◆ CHALLENGE
Pick out the lines below that contain the string "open" and copy them all.

◆ DATASET EXTRACT
------------
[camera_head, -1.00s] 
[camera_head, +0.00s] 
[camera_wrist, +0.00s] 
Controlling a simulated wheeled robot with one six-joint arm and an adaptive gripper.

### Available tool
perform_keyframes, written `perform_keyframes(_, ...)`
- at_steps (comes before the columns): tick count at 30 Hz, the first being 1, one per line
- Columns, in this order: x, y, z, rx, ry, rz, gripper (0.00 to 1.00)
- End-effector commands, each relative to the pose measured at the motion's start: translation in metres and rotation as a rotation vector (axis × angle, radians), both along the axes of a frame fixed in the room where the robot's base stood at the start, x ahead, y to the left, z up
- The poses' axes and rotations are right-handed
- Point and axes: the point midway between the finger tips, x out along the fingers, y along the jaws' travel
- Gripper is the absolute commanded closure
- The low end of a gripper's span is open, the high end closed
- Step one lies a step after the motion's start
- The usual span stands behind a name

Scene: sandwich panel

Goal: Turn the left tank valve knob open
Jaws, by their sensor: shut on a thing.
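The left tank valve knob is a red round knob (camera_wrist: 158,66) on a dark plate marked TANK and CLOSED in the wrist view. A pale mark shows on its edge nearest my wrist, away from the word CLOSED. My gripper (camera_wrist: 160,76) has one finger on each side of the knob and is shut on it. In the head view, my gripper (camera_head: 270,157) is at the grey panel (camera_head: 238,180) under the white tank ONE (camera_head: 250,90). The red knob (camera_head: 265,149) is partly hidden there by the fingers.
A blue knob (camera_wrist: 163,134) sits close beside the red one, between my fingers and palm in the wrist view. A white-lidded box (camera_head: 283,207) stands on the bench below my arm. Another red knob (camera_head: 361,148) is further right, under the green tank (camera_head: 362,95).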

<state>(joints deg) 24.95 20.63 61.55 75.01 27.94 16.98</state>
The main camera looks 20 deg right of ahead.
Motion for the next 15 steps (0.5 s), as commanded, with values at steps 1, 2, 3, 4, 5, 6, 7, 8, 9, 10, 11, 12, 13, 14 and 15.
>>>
------------
◆ TASK RESULT
- The low end of a gripper's span is open, the high end closed
Goal: Turn the left tank valve knob open

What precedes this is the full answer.